University of Mississippi’s Career Center Director Toni Avant stresses the importance in the transition from student to future employee.
First, students should be aware of their email address and the professional aspect it should have. According to Avant, employers often feel uncomfortable emailing an applicant if their email is inappropriate for the business world. Second, students should make sure their voicemails are professional in case an employer calls the phone number on their resume.
As far as which section of your resume to focus on, Preston Bridges, a senior engineering student, said he has been told that the “experience” portion of a resume is the most important.
“It shows what you have done, not just what you could possibly do,” Bridges said.
With help from the civil engineering department, Bridges landed a summer internship that he said helped him learn what a job in civil engineering entails.
Bridges believes the internship not only added to his resume, but also showed him that civil engineering is what he enjoys doing.
“I get more out of working on projects like I got to do this summer and seeing them to the end, rather than getting the answer for problem 5.3 that is in the back of the book,” he said.
Avant said that building a career wardrobe does not have to be expensive. She suggests buying one suit. For men and women, the suit should be a neutral color such as black, navy blue or gray. Though this is an investment, places like JCPenny’s, Belk and TJ Maxx often have nice suits for affordable prices according to Avant.
Chapman said that women should wear a collared shirt and dark pumps with a suit when going to job interviews. For men, a collared shirt, a tie and dress shoes are appropriate.
“There is a difference in dressing up and dressing professionally,” said Chapman. “Dressing up is like The Grove wear –– cute little dress, high heels –– and we see a lot of that, but cute is not appropriate for the business world.”
“People who don’t care enough to put out the effort to dress appropriately have usually dug themselves a hole that they can’t climb out of in the first interview to be invited back,” said Eddy Stokes, president of Insurance Solutions Center.
Chapman also suggests for women to be very simple. Hair should be out of your face, makeup should be light and jewelry should be understated.
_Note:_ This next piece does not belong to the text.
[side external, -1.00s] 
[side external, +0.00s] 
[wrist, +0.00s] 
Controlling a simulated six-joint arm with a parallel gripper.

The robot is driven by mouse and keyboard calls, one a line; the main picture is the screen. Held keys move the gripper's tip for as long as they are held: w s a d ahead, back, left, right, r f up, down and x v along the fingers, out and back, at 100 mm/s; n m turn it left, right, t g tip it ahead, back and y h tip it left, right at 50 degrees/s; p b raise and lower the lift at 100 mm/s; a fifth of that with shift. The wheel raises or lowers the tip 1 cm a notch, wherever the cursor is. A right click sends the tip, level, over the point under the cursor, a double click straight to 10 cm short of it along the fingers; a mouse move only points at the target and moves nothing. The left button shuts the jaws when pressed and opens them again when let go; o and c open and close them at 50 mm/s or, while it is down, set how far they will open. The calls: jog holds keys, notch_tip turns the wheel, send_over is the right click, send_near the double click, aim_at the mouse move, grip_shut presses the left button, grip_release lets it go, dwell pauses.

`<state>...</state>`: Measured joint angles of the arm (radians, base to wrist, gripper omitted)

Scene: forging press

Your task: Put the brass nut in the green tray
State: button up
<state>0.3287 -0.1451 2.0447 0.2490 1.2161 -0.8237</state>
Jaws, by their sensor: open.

For men, the tie that accompany’s your suit should not be distracting with a vivid print and your socks should be the same color as your shoes, preferably black.
“There is a lot of prep that goes into interviews,” Chapman said. “As much as you would think you can wing it, there are so many little things that you need to prepare for that you might not have known.”
The first thing to do, according to Avant, is research the company. Know your desired employer, because if you can plug in that knowledge during the interview, it shows that you are dedicated to the company.
Belvin, an education graduate, learned this lesson the hard way.
“Study up on where you are going because they are going to ask you questions that are like, ‘What do you want to know about us?’ and you need to have questions prepared to ask them,” said Belvin. “That was one thing that caught me off guard.”
Avant and Chapman both recommend participating in mock interviews provided by the university’s career center. Practice will help you adapt to answering difficult questions. The mock interviews are also conducted in a way in which questions are asked specifically concerning the interviewee and they are conducted as if they are an actual interview.
“Many employers use a method called behavioral interviewing, which is where they get the student to give them an example of a real experience that they’ve had that might address their ability to work in teams, leadership style or going above and beyond the call of duty, when things went really well or when they didn’t,” Avant said.
Belvin applied to every position she could find and went to every interview she was asked to attend.
“When I started to get call-backs, no matter who it was or where it was, or even if I had already taken a job, I would try to go to the interview and so that would be my main tip,” Belvin said.
“No matter if you want the job or not, go to the interview because it gives you good experience at answering questions and also you may meet somebody that can help you later on because you are networking and meeting people in your field.”